Although the average temperature in southern England has risen by only 0.6C this century, this has meant that settled snowfalls in England are comparatively rare. In the winter of 1899-1900, one London borough spent 55,000 hours of work clearing snow.
The yearbook figures show that Britain is booming at the end of the century and becoming a more attractive place to live. Average disposable incomes have doubled in real terms between 1971 and 1997 alone, while the number of people migrating to the UK last year was the highest since the International Passenger Survey began in 1964.
Overall, 178,000 more people came into the country than left in 1998 - nearly double the number for 1997. About 30 per cent of those coming in were returning British citizens. Half of those leaving were British. The bulk of the extra migrants were from Australia, New Zealand, Canada, South Africa and the European Union.
In 1997 just over 6 per cent of the population identified themselves as belonging to a non-white ethnic group.
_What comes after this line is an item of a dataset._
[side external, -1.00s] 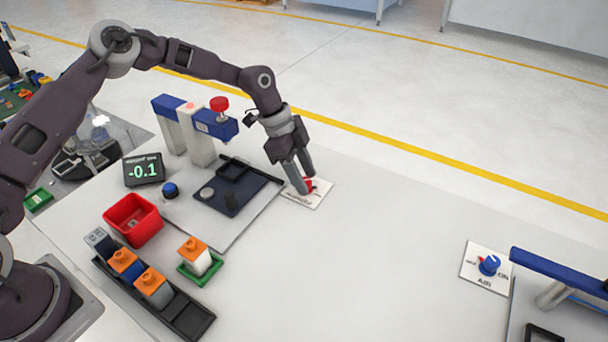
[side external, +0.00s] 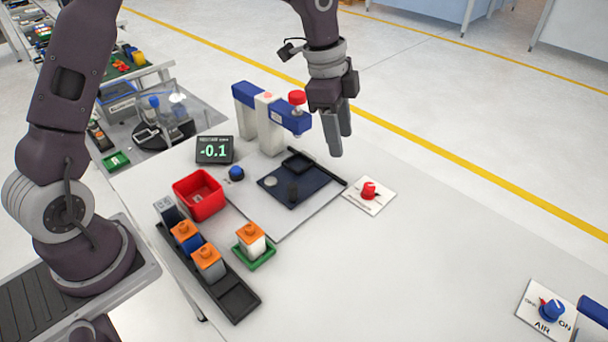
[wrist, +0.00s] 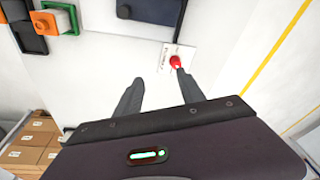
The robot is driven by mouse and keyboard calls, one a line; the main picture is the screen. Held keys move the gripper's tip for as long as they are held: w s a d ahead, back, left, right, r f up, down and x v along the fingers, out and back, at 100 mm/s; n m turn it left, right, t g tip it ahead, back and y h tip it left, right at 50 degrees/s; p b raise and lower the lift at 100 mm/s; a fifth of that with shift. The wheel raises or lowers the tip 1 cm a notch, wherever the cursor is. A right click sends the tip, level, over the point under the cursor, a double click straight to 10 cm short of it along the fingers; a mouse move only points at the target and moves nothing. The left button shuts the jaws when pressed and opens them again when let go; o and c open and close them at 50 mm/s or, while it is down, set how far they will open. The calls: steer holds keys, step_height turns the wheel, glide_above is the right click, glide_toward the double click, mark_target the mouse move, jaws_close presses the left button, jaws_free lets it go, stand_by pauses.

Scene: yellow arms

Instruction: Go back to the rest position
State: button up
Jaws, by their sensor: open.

The figures also show that Britain has transformed from a nation of manufacturers to one of shoppers. At the turn of the century, almost a million people worked in mines, with the same number employed in the textile trade, half of whom were working in cotton factories. Today there are 15,000 miners and 160,000 textile workers. The service industries dominate, with financial services employing as many people as the mines once did and generating 7 per cent of the national wealth.
"This year is a defining moment in all our lives, and the yearbook is a benchmark of that," said John King, who edited Britain 2000. "We may have started the century as a nation of shopkeepers, but we have finished it as a nation of shoppers."